Data listing
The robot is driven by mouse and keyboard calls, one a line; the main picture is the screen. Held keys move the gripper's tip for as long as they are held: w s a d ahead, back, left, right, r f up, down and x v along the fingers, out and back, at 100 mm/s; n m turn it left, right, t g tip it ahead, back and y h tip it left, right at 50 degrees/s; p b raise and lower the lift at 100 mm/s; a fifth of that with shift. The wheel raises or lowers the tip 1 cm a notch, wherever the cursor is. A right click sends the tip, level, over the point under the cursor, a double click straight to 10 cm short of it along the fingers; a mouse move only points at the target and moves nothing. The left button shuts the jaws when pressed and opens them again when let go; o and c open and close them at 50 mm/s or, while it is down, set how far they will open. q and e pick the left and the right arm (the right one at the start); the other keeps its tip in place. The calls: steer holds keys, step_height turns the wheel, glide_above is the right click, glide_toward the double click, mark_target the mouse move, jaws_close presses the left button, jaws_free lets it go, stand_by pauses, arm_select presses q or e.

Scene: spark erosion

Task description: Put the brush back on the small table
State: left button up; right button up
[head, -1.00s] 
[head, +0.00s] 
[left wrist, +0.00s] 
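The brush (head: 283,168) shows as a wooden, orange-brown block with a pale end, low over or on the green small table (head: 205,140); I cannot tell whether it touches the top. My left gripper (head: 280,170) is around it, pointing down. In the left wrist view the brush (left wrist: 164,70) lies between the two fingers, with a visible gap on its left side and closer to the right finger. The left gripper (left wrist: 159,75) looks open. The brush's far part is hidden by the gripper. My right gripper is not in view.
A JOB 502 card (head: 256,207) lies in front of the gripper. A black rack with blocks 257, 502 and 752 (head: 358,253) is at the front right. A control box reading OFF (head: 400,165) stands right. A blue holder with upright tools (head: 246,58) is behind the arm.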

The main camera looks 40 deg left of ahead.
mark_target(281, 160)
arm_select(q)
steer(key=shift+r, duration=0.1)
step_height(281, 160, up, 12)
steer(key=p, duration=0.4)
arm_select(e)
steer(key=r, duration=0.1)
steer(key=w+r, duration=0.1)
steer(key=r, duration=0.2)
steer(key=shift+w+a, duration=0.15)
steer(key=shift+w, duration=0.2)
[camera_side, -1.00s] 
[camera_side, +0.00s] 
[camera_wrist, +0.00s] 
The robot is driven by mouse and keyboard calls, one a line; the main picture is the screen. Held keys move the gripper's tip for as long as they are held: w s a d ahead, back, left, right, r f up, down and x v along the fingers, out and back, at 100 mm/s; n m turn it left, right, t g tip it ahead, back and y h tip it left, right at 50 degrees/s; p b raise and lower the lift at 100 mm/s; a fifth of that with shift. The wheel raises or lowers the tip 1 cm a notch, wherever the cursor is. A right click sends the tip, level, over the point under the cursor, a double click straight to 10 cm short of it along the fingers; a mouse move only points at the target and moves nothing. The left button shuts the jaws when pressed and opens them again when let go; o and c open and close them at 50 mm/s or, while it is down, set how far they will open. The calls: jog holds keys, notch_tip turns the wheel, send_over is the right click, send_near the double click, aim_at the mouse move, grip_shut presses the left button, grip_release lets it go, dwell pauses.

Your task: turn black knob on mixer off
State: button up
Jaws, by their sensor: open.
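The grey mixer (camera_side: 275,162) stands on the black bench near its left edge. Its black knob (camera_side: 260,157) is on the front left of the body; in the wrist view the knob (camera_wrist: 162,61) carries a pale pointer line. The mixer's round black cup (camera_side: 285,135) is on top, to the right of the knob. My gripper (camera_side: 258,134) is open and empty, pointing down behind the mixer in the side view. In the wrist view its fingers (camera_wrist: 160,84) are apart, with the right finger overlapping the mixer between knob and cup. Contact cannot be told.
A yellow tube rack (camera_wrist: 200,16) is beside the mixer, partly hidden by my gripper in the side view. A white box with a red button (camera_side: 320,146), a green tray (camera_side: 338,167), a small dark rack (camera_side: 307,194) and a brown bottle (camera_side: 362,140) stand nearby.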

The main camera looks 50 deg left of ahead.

Aim.
Your task is to transcribe the material exactly.

Correct answer.
The robot is driven by mouse and keyboard calls, one a line; the main picture is the screen. Held keys move the gripper's tip for as long as they are held: w s a d ahead, back, left, right, r f up, down and x v along the fingers, out and back, at 100 mm/s; n m turn it left, right, t g tip it ahead, back and y h tip it left, right at 50 degrees/s; p b raise and lower the lift at 100 mm/s; a fifth of that with shift. The wheel raises or lowers the tip 1 cm a notch, wherever the cursor is. A right click sends the tip, level, over the point under the cursor, a double click straight to 10 cm short of it along the fingers; a mouse move only points at the target and moves nothing. The left button shuts the jaws when pressed and opens them again when let go; o and c open and close them at 50 mm/s or, while it is down, set how far they will open. q and e pick the left and the right arm (the right one at the start); the other keeps its tip in place. The calls: steer holds keys, step_height turns the wheel, glide_above is the right click, glide_toward the double click, mark_target the mouse move, jaws_close presses the left button, jaws_free lets it go, stand_by pauses, arm_select presses q or e.

Scene: spark erosion

Task description: Put the brush back on the small table
State: left button up; right button up
[head, -1.00s] 
[head, +0.00s] 
[left wrist, +0.00s] 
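The brush (head: 283,168) shows as a wooden, orange-brown block with a pale end, low over or on the green small table (head: 205,140); I cannot tell whether it touches the top. My left gripper (head: 280,170) is around it, pointing down. In the left wrist view the brush (left wrist: 164,70) lies between the two fingers, with a visible gap on its left side and closer to the right finger. The left gripper (left wrist: 159,75) looks open. The brush's far part is hidden by the gripper. My right gripper is not in view.
A JOB 502 card (head: 256,207) lies in front of the gripper. A black rack with blocks 257, 502 and 752 (head: 358,253) is at the front right. A control box reading OFF (head: 400,165) stands right. A blue holder with upright tools (head: 246,58) is behind the arm.

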The main camera looks 40 deg left of ahead.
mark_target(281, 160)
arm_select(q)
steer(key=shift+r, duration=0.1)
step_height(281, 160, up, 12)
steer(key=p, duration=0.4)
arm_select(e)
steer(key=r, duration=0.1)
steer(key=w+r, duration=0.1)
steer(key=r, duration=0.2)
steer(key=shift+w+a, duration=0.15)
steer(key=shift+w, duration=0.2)
[camera_side, -1.00s] 
[camera_side, +0.00s] 
[camera_wrist, +0.00s] 
The robot is driven by mouse and keyboard calls, one a line; the main picture is the screen. Held keys move the gripper's tip for as long as they are held: w s a d ahead, back, left, right, r f up, down and x v along the fingers, out and back, at 100 mm/s; n m turn it left, right, t g tip it ahead, back and y h tip it left, right at 50 degrees/s; p b raise and lower the lift at 100 mm/s; a fifth of that with shift. The wheel raises or lowers the tip 1 cm a notch, wherever the cursor is. A right click sends the tip, level, over the point under the cursor, a double click straight to 10 cm short of it along the fingers; a mouse move only points at the target and moves nothing. The left button shuts the jaws when pressed and opens them again when let go; o and c open and close them at 50 mm/s or, while it is down, set how far they will open. The calls: jog holds keys, notch_tip turns the wheel, send_over is the right click, send_near the double click, aim_at the mouse move, grip_shut presses the left button, grip_release lets it go, dwell pauses.

Your task: turn black knob on mixer off
State: button up
Jaws, by their sensor: open.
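The grey mixer (camera_side: 275,162) stands on the black bench near its left edge. Its black knob (camera_side: 260,157) is on the front left of the body; in the wrist view the knob (camera_wrist: 162,61) carries a pale pointer line. The mixer's round black cup (camera_side: 285,135) is on top, to the right of the knob. My gripper (camera_side: 258,134) is open and empty, pointing down behind the mixer in the side view. In the wrist view its fingers (camera_wrist: 160,84) are apart, with the right finger overlapping the mixer between knob and cup. Contact cannot be told.
A yellow tube rack (camera_wrist: 200,16) is beside the mixer, partly hidden by my gripper in the side view. A white box with a red button (camera_side: 320,146), a green tray (camera_side: 338,167), a small dark rack (camera_side: 307,194) and a brown bottle (camera_side: 362,140) stand nearby.

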The main camera looks 50 deg left of ahead.

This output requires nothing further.